Ulteriore confusione l’agente OSS americano l’ha fatta quando ha descritto l’abbigliamento dei killer comunisti pomeridiani. Ha scambiato, sulla scorta dell’analisi dei vestiti, l’Audisio con il Lampredi. Quest’ultimo aveva infatti un impermeabile chiaro ed un basco in testa, la sua tenuta abituale come afferma Massimo Caprara, l’ex segretario di Palmiro Togliatti. Il colonnello Valerio indossava, invece, un giaccone militare e mostrava in bell’evidenza sul petto un rettangolo rosso con al centro tre stellette dorate. Così si è sempre fatto fotografare l’Audisio proprio per dimostrare che il colonnello Valerio era lui. Per il Mocarski l’Audisio aveva “i capelli neri pettinati all’indietro”. Nell’aprile del 1945, il colonnello Valerio, con la faccia venata di vermiglio come la milza dei buoi, era affetto da un incipiente calvizie!!! Di capelli ne aveva pochi sia davanti che dietro. L’unica cosa giusta che dice il Mocarski è una sola: Mussolini fucilato (da vivo?) perdeva poco sangue. E’ cosa risaputa che il gemizio siero-ematico dal corpo di un cadavere è davvero insignificante! Possiamo concludere con un dato di fatto: nemmeno dagli Archivi USA fuoriescono relazioni che rendono accettabile la vulgata cara agli Istituti Storici della Resistenza. Ciò nonostante loro non deflettono, soprattutto quello di Como che sembra avere la cera di Ulisse nell’orecchie (come ho sentito recentemente in una trasmissione televisiva, Cento denari, trasmesso dalla comasca TV-Espansione).
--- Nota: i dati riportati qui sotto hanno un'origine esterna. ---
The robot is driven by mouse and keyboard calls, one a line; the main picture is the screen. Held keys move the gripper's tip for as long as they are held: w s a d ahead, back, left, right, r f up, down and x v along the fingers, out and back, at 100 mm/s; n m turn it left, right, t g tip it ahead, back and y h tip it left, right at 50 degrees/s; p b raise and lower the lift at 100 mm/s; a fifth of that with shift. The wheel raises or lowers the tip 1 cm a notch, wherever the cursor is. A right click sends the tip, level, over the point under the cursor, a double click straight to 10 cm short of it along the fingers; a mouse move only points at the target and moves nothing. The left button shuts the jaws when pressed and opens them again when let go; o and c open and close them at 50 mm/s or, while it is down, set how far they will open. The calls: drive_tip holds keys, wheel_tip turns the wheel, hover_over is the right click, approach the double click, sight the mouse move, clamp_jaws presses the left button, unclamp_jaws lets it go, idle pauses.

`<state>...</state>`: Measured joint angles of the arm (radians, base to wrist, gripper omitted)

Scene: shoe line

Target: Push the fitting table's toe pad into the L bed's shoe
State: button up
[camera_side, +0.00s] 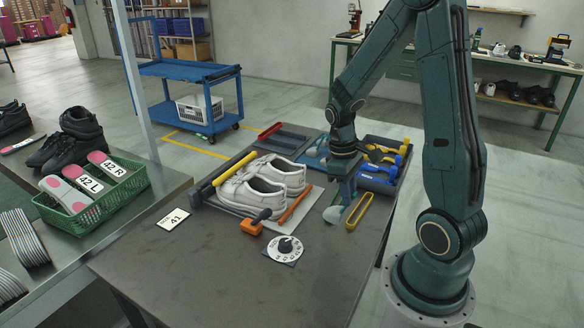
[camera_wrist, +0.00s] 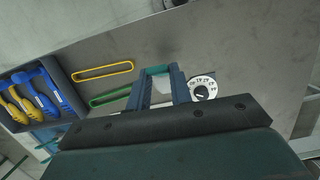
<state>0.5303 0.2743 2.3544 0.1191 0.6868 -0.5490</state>
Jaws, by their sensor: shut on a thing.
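A pair of white lace-up shoes sits side by side on the fitting table's beds, the rear shoe (camera_side: 282,173) and the front shoe (camera_side: 250,192); I cannot tell from any mark which is on the L bed. My gripper (camera_side: 345,188) points down to the right of the shoes, apart from them. It is shut on a pale grey piece, seemingly the toe pad (camera_side: 334,214), just above or at the table top. In the wrist view the fingers (camera_wrist: 161,92) flank a teal and pale piece (camera_wrist: 158,70); its rest is hidden.
A yellow loop (camera_side: 359,211) lies beside my gripper. A tool tray (camera_side: 378,182) stands behind it. A numbered dial (camera_side: 285,248), an orange block (camera_side: 251,226) and a "41" card (camera_side: 173,219) lie near the front. The table's front right is clear. A green basket (camera_side: 95,208) stands left.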

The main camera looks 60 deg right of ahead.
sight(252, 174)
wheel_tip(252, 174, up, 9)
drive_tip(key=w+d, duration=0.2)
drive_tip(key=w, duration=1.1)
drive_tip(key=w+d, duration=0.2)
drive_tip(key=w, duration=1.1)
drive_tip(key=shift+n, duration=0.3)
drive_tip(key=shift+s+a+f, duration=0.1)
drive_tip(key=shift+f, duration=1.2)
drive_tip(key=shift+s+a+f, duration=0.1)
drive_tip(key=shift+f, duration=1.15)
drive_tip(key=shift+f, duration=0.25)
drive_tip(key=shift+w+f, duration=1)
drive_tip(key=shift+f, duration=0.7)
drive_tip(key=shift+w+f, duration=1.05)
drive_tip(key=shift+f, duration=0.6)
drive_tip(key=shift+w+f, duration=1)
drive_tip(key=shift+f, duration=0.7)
Nemmeno le parole di Giorgio Pisanò (Gli ultimi cinque secondi di Mussolini. Il Saggiatore, 2004) sono riuscite a far vibrare le loro poco acustiche membrane timpaniche. Il Pisanò ha dimostrato inequivocabilmente, mostrando anche una fotografia della pelliccia indossata da Claretta (squarciata posteriormente), che la sventurata giovane donna, stregata dall’orpello e con il fascino rugiadoso e sensuale dell’italiane in carne, è stata fucilata proditoriamente alle spalle. Per il Mocarski è morta per i colpi ricevuti sul petto (sic!!!). Il che è tutto dire. Il Morcaski è stato il De Profundis e non il Te Deum americano per la faziosa sinistra italiana che continua ancora a mistificare la storia che i nostri ragazzi liceali leggono a tutt’oggi sui libri di scuola. In sintesi: il “rapporto” Lada Mocarski è una “relazione” di cui è utopistica la finalità e fievole l’echeggio. Due arcinoti scrittori (il Cavalleri ed il Giannantoni), acerrimi sostenitori della verità audisiana da loro revisionata in chiave USA, ancora una volta hanno fatto un buco nell’acqua.

Vi è una professionalità dell’estremismo, e del sangue, che ha per costante l’ansia di uccidere e per accessorio causale l’ideologia cui applicarla. Il dopo guerra ha avuto l’ambizione d’essere rivoluzionario. Ma della rivoluzione ha spartito soli i connotati deteriori: la ferocia e la vendetta.